**DATA SUPPLIED:**
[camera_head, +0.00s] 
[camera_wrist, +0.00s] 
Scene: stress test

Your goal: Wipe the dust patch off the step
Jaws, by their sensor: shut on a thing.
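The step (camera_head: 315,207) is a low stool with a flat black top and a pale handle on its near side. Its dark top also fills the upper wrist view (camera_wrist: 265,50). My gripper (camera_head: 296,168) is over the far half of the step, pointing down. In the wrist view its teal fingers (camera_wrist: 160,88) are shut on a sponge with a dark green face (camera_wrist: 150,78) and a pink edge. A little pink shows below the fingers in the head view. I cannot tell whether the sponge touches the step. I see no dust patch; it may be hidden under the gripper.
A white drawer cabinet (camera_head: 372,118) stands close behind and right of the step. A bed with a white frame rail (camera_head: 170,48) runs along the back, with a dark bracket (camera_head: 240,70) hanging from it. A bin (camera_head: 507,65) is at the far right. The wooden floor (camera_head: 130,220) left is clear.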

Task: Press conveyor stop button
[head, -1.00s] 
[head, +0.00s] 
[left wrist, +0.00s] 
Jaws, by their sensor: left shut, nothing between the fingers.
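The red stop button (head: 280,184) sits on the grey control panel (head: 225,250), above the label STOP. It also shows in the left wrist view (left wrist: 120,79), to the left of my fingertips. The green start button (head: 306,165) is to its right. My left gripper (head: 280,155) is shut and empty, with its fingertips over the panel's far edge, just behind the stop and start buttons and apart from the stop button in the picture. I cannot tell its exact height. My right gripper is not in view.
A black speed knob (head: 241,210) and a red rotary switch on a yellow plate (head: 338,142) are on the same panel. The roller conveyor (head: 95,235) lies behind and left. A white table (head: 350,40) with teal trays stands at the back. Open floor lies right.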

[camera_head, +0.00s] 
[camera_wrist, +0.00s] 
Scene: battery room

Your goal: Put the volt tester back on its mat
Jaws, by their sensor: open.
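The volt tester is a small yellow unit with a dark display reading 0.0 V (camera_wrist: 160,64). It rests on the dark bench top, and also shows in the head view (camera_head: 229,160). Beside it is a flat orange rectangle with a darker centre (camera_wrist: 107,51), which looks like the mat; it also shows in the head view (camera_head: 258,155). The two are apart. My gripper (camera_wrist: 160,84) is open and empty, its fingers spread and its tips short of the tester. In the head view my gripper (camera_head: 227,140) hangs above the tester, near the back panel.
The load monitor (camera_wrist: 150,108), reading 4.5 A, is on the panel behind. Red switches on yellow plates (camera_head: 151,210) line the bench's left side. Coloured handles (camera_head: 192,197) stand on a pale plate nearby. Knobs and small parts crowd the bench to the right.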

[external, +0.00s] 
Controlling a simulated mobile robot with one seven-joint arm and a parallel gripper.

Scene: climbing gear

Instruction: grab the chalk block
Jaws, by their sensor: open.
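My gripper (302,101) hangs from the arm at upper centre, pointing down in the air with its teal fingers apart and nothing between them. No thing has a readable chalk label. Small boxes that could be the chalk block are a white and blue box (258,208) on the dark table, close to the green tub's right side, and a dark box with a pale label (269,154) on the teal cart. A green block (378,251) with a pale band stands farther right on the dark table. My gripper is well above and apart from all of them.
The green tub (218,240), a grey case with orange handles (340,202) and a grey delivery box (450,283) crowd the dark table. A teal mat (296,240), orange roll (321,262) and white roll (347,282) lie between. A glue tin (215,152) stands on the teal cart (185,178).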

**PROBLEM DESCRIPTION:**
Copy all the lines, exactly.

**OUTPUT OF THE TASK:**
[camera_head, +0.00s] 
[camera_wrist, +0.00s] 
Scene: stress test

Your goal: Wipe the dust patch off the step
Jaws, by their sensor: shut on a thing.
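The step (camera_head: 315,207) is a low stool with a flat black top and a pale handle on its near side. Its dark top also fills the upper wrist view (camera_wrist: 265,50). My gripper (camera_head: 296,168) is over the far half of the step, pointing down. In the wrist view its teal fingers (camera_wrist: 160,88) are shut on a sponge with a dark green face (camera_wrist: 150,78) and a pink edge. A little pink shows below the fingers in the head view. I cannot tell whether the sponge touches the step. I see no dust patch; it may be hidden under the gripper.
A white drawer cabinet (camera_head: 372,118) stands close behind and right of the step. A bed with a white frame rail (camera_head: 170,48) runs along the back, with a dark bracket (camera_head: 240,70) hanging from it. A bin (camera_head: 507,65) is at the far right. The wooden floor (camera_head: 130,220) left is clear.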

Task: Press conveyor stop button
[head, -1.00s] 
[head, +0.00s] 
[left wrist, +0.00s] 
Jaws, by their sensor: left shut, nothing between the fingers.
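The red stop button (head: 280,184) sits on the grey control panel (head: 225,250), above the label STOP. It also shows in the left wrist view (left wrist: 120,79), to the left of my fingertips. The green start button (head: 306,165) is to its right. My left gripper (head: 280,155) is shut and empty, with its fingertips over the panel's far edge, just behind the stop and start buttons and apart from the stop button in the picture. I cannot tell its exact height. My right gripper is not in view.
A black speed knob (head: 241,210) and a red rotary switch on a yellow plate (head: 338,142) are on the same panel. The roller conveyor (head: 95,235) lies behind and left. A white table (head: 350,40) with teal trays stands at the back. Open floor lies right.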

[camera_head, +0.00s] 
[camera_wrist, +0.00s] 
Scene: battery room

Your goal: Put the volt tester back on its mat
Jaws, by their sensor: open.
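The volt tester is a small yellow unit with a dark display reading 0.0 V (camera_wrist: 160,64). It rests on the dark bench top, and also shows in the head view (camera_head: 229,160). Beside it is a flat orange rectangle with a darker centre (camera_wrist: 107,51), which looks like the mat; it also shows in the head view (camera_head: 258,155). The two are apart. My gripper (camera_wrist: 160,84) is open and empty, its fingers spread and its tips short of the tester. In the head view my gripper (camera_head: 227,140) hangs above the tester, near the back panel.
The load monitor (camera_wrist: 150,108), reading 4.5 A, is on the panel behind. Red switches on yellow plates (camera_head: 151,210) line the bench's left side. Coloured handles (camera_head: 192,197) stand on a pale plate nearby. Knobs and small parts crowd the bench to the right.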

[external, +0.00s] 
Controlling a simulated mobile robot with one seven-joint arm and a parallel gripper.

Scene: climbing gear

Instruction: grab the chalk block
Jaws, by their sensor: open.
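My gripper (302,101) hangs from the arm at upper centre, pointing down in the air with its teal fingers apart and nothing between them. No thing has a readable chalk label. Small boxes that could be the chalk block are a white and blue box (258,208) on the dark table, close to the green tub's right side, and a dark box with a pale label (269,154) on the teal cart. A green block (378,251) with a pale band stands farther right on the dark table. My gripper is well above and apart from all of them.
The green tub (218,240), a grey case with orange handles (340,202) and a grey delivery box (450,283) crowd the dark table. A teal mat (296,240), orange roll (321,262) and white roll (347,282) lie between. A glue tin (215,152) stands on the teal cart (185,178).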

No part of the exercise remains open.